Friday, 29 May 2015

REFRACTING RITUALS / Quinnuance / Review



REFRACTING RITUALS
Quinnuance
Esplanade Recital Studio
Wednesday (27 May 2015

This review was published in The Straits Times on 29 May 2015 with the title "Synchronised laughter, random acts".


In Refracting Rituals, the intrepid group of local composers and performers called Quinnuance attempted to redefine the way people perceive of musical performances. Viewing through its distorting mirror and prism, a concert was no longer just an aural experience but one involving elements of performance art, theatre, acts of randomness and audience interaction.

Music of four composers was showcased, beginning with serial atonalist Bernard Lee Kah Hong's The Unfathomable Being Of Vengeance Spiral In The Existential Light Of Nucleus. This was an unusual setting of Sylvia Plath's poem A Lesson In Vengeance, read by a kebaya-clad Natalie Ng with Clarence Tan scraping a double-bass centrestage. They were joined by violinist Nanako Takata, violist Jeremy Chiew and trumpeter Christopher Yong Lin who played from the wings and then proceeded to parade onstage as a gesture of discord, symbolic of mankind's propensity for vengeful violence. Lee's dodecaphonic music continues to provoke and challenge listeners, including trying to remember the titles of his works.   


Terrence Wong was represented by two works for brass. Pentasy, compacting the words “pentatonal” and “fantasy”, for bass trombone and piano, was a conventional concert piece that stretched trombonist Jasper Tan's technique to the fullest. Accompanied by pianist Gabriel Hoe, the unremittingly tonal music hinted of the Orient, coursing through pensive moments and emotional highs before a sedate close.

The more theatrical Choices for solo trumpet saw a return of Yong, this time donning the feathered headdress of a Native American Indian and moving between stations on stage. One technique he employed was polyphonics, that was producing two different sets of notes, from the trumpet as well as gutteral vocalising. This dichotomy represented metaphorically the paths of good and evil. Putting it more simply like in those cowboy Westerns of old, were the Injuns good guys or baddies?

In between was Alicia De Silva's In Our Last for flute, soprano and piano, a contemplation of death through the Roman Catholic requiem mass. The first part, In This Darkened Valley, soprano Evelyn Ang's  sprechgesang (hovering between speech and singing) was in tormented conflict with Paul Huang's flute, which represented a soothing, even seductive prospect of death. The final acceptance of death came in the second part, Eternal Song, where both flute and voice played in unison and chanted the words, “May eternal rest and perpetual light shine upon them.”    

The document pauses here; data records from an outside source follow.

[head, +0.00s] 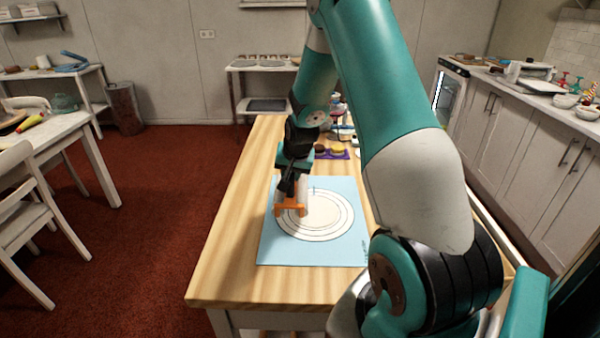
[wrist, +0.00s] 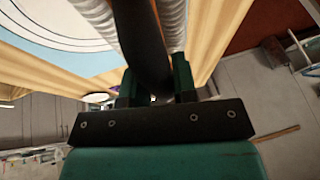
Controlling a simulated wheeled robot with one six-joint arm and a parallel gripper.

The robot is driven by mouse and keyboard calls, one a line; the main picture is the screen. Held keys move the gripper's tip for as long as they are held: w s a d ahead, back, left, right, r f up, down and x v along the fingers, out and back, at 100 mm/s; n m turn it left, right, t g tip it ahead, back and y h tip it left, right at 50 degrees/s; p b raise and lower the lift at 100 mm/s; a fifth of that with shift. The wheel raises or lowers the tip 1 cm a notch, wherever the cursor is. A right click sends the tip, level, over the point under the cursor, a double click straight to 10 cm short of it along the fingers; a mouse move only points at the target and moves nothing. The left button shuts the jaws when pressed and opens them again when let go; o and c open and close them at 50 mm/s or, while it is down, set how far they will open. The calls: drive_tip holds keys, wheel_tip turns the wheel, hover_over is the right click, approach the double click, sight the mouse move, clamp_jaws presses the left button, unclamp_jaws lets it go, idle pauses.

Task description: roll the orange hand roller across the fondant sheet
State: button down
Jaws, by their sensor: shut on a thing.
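The orange hand roller (head: 290,208) is under my gripper (head: 291,196), with its orange part low over the left side of the fondant sheet. In the head view I cannot tell whether it touches the sheet. The pale round fondant sheet (head: 326,211) lies on a light blue mat (head: 348,250) with ring lines around it. My gripper points down and is shut on the roller's dark handle. In the wrist view the dark handle (wrist: 142,45) runs between the two pale ribbed fingers.
The mat lies on a wooden table (head: 225,270) with bare wood to its left and front. A purple tray with small round cakes (head: 337,150) stands behind the mat. More items behind it are partly hidden by my arm. A chair (head: 18,220) stands far left.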

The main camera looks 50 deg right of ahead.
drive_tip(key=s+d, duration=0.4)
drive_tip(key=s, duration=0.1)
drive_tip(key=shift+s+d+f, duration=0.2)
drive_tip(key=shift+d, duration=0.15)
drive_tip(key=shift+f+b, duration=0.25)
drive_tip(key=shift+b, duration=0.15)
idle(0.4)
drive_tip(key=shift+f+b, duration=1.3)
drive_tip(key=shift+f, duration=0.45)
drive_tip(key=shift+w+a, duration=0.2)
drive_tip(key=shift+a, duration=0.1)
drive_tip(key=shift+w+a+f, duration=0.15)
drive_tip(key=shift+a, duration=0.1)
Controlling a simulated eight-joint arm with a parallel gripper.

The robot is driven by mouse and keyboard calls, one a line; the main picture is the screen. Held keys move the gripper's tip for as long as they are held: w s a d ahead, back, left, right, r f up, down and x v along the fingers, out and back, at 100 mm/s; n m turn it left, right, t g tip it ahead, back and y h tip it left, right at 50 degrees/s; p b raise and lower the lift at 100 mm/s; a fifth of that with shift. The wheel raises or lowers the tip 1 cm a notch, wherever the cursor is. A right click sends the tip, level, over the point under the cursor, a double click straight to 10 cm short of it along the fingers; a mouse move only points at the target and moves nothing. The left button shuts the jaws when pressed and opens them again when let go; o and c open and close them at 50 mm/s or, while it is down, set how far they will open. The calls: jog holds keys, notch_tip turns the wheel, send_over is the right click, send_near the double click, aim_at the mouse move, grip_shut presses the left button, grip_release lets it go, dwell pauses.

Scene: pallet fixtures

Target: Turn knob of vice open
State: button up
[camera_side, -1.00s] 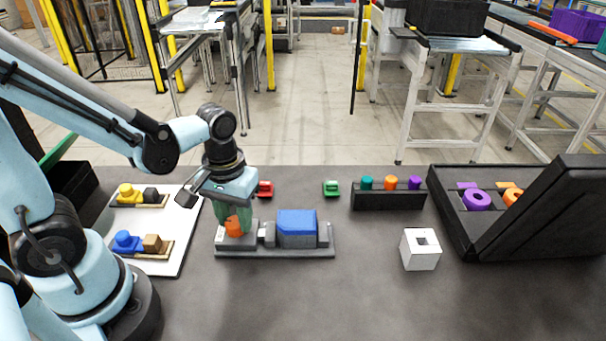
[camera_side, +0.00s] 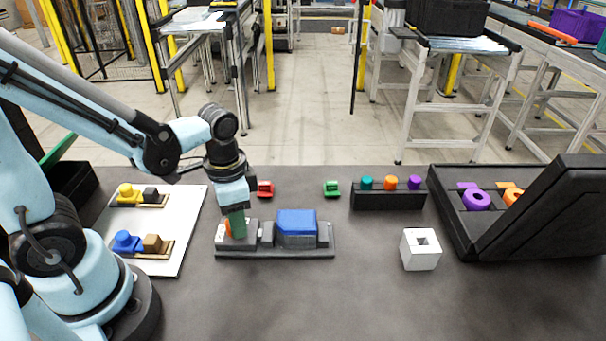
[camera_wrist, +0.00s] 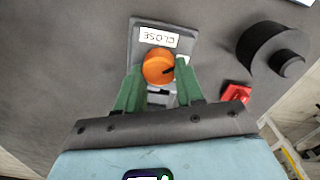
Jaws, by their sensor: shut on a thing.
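The vice (camera_side: 275,252) is a grey base on the table with a blue block (camera_side: 297,222) between its jaws. Its orange knob (camera_wrist: 158,67) shows in the wrist view, with a dark pointer mark and a "CLOSE" label (camera_wrist: 158,38) above it, upside down. In the side view the knob (camera_side: 229,228) is mostly hidden behind a finger. My gripper (camera_wrist: 157,75) points down over the left end of the vice, its green fingers shut on the knob from either side. The other label near the knob is partly hidden.
A white board (camera_side: 178,258) with yellow, black, blue and brown pieces lies left. Red (camera_side: 265,189) and green (camera_side: 332,188) pieces lie behind the vice. A black peg rack (camera_side: 388,201), a white hollow cube (camera_side: 420,250) and a black case (camera_side: 510,247) stand right. The front table is clear.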

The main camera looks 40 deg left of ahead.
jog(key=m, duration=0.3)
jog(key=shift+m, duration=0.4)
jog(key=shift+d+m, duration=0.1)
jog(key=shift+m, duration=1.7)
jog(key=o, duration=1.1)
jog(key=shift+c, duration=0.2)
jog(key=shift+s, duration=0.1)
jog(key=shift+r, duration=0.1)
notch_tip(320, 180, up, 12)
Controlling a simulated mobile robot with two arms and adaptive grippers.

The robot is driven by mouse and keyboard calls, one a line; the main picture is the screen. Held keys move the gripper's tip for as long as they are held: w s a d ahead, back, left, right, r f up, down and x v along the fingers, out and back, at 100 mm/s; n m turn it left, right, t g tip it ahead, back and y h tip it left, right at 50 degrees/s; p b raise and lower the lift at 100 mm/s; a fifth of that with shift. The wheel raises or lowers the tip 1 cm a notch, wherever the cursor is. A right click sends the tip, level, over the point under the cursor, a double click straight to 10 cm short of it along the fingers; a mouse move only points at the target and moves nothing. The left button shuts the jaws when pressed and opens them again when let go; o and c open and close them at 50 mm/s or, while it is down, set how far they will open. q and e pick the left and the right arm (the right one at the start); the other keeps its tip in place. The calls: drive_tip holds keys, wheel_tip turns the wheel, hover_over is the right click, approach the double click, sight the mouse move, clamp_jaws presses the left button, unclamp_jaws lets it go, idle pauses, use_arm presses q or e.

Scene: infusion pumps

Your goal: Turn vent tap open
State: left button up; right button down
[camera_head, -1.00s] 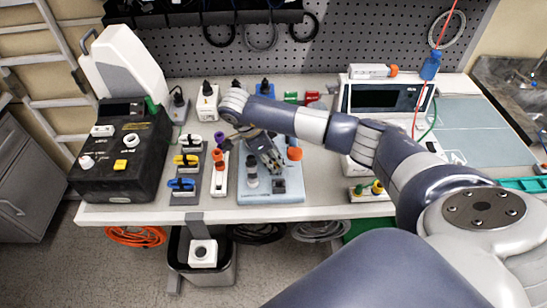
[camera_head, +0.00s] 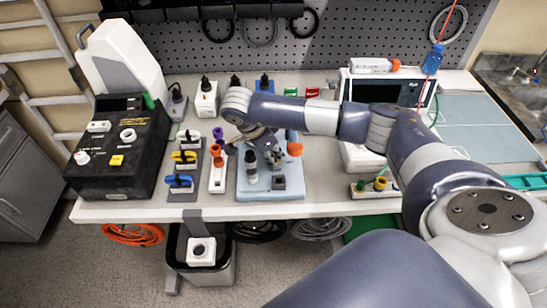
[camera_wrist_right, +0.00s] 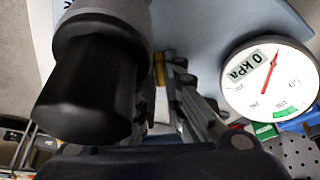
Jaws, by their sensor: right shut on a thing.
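My right gripper (camera_head: 273,155) is low over the pale blue base plate (camera_head: 270,194) on the bench. In the right wrist view its fingers (camera_wrist_right: 168,75) are closed around a small part with a yellow patch (camera_wrist_right: 158,69), which I take to be the vent tap; most of it is hidden. A grey cylinder with a dark top (camera_head: 251,165) stands on the plate beside the fingers and looms large in the wrist view (camera_wrist_right: 90,75). A round white gauge (camera_wrist_right: 268,85) reads 0 kPa. My left gripper is not in view.
Left of the plate are a strip with coloured clamps (camera_head: 185,181), a strip with orange and purple caps (camera_head: 217,178) and a black box (camera_head: 119,150). A white device with a screen (camera_head: 385,94) stands behind my right forearm. A bin (camera_head: 201,252) stands below the bench edge.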

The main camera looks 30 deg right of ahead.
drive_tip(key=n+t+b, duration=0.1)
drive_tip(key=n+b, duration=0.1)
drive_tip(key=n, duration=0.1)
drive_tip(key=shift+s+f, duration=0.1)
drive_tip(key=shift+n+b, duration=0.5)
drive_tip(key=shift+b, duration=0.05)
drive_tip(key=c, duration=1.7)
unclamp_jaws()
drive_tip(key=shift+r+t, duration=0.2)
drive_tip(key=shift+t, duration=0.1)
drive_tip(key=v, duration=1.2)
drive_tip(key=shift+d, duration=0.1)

Completely visual was American Mark Applebaum's Tlön for three conductors which comprised six and half minutes of virtual silence. Conductors Tan, Wong and De Silva, with the aid of click tracks and ear pieces connected to a laptop, crafted an elaborate act of choreography, that of directing three imaginary orchestras before taking their bows in front of an imaginary audience.


Those in the bemused but well-behaved audience had a chance to join the the finale, which was Lu Heng's Laughter Propaganda. Here nine performers including conductor Tan were engaged in synchronised laughing, which was eventually extended to the audience. This exercise begged the question about laughter: is laughing a truly spontaneous act? Or are we programmed in our minds to laugh only at certain jokes, words or acts, and only when it is deemed appropriate? 

Between plotting retribution and unapologetic bellyaching, Quinnuance has turned the traditional concept of the concert upon its head. That is what the experience of new music is all about.